-------- Task inputs --------

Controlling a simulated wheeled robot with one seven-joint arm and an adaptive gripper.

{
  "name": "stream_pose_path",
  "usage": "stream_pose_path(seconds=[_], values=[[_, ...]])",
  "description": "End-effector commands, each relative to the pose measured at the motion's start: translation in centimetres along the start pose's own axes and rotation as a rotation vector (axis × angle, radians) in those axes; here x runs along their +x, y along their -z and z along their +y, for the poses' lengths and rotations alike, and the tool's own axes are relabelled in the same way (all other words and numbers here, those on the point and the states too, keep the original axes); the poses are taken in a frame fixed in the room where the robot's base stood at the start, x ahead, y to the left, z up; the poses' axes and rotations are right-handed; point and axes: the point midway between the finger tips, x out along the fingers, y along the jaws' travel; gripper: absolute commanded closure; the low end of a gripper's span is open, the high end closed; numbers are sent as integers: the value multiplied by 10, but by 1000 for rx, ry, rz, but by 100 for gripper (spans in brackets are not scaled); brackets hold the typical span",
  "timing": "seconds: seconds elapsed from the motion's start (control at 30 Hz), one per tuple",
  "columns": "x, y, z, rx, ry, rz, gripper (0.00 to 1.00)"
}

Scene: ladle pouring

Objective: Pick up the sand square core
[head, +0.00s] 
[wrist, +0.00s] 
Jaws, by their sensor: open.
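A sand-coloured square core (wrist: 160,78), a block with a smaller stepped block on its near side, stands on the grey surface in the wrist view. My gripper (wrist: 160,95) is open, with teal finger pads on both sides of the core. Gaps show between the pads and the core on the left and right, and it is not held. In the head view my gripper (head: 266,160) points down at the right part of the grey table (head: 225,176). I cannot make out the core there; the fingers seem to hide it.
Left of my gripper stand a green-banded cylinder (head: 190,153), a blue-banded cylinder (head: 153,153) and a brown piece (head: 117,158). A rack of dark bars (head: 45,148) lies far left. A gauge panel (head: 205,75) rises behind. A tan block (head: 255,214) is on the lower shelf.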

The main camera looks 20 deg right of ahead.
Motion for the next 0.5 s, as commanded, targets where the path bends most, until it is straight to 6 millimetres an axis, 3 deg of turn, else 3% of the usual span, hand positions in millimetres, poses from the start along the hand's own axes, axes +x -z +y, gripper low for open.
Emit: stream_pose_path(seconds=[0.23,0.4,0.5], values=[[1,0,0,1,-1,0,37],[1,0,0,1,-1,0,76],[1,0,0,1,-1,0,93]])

--------
-------- Task inputs --------

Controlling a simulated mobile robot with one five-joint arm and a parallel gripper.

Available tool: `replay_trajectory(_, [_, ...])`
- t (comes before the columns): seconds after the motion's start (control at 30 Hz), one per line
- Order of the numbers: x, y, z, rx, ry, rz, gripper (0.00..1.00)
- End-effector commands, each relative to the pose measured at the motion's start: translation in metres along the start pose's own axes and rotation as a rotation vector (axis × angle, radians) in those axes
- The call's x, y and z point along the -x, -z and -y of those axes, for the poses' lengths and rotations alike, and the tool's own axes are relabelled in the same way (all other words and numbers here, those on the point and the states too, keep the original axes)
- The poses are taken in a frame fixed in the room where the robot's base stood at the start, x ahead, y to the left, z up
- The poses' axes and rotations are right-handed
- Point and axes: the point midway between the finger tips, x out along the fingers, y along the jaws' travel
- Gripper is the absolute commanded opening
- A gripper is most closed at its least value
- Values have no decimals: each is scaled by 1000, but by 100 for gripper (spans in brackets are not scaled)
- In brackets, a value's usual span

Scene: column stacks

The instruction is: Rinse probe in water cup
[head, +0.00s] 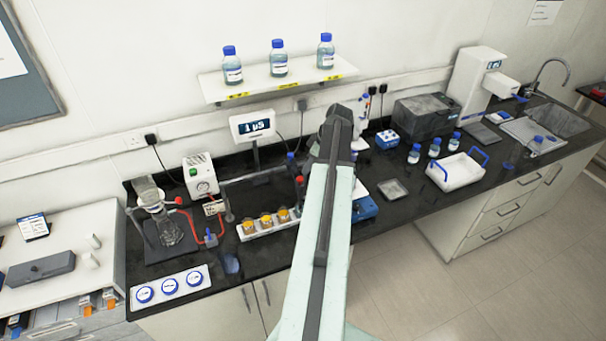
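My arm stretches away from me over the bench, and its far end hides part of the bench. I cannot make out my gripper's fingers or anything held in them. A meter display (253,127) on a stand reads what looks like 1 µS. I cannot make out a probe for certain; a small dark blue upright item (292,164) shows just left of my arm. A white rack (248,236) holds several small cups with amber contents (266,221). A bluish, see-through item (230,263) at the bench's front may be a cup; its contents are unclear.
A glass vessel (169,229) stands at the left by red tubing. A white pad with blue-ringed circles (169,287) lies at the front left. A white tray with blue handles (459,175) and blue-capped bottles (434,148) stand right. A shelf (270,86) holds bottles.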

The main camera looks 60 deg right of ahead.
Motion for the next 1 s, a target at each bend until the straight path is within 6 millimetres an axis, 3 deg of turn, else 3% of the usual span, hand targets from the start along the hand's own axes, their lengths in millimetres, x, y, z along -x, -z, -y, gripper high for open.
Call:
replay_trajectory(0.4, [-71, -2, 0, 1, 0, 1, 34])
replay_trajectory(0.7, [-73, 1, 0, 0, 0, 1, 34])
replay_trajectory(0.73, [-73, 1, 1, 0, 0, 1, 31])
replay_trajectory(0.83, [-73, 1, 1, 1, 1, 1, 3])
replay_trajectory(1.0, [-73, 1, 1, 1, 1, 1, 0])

--------
-------- Task inputs --------

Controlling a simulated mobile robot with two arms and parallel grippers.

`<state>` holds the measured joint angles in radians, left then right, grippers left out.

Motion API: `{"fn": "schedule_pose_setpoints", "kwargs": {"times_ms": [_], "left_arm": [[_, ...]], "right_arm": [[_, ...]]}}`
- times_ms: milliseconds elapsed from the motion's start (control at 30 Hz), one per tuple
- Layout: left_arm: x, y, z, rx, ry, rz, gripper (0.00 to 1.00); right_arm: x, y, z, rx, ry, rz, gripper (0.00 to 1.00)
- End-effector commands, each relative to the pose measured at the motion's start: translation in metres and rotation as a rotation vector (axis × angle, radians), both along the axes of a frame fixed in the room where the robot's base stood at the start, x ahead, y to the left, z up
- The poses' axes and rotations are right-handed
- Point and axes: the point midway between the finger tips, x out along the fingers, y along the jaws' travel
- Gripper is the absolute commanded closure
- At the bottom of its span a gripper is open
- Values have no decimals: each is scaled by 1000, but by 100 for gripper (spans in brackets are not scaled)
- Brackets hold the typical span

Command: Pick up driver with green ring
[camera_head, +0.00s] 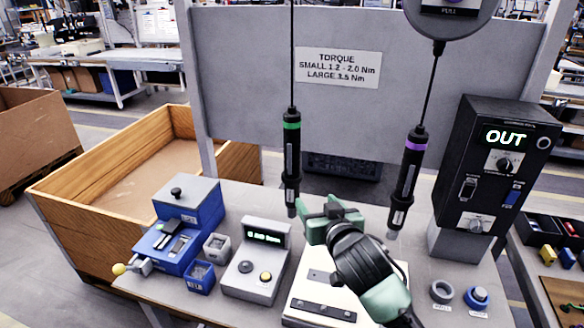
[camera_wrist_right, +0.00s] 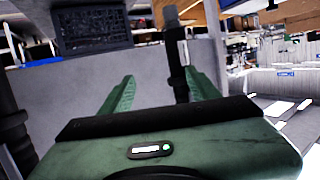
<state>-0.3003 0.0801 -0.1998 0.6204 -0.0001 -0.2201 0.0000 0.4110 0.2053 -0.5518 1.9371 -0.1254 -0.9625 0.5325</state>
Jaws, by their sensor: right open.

--------

## Objective:
Output exactly the lines running from the line containing "- times_ms: milliseconds" through the line containing "in metres and", and only those lines.

## Completed exercise:
- times_ms: milliseconds elapsed from the motion's start (control at 30 Hz), one per tuple
- Layout: left_arm: x, y, z, rx, ry, rz, gripper (0.00 to 1.00); right_arm: x, y, z, rx, ry, rz, gripper (0.00 to 1.00)
- End-effector commands, each relative to the pose measured at the motion's start: translation in metres and rotation as a rotation vector (axis × angle, radians), both along the axes of a frame fixed in the room where the robot's base stood at the start, x ahead, y to the left, z up

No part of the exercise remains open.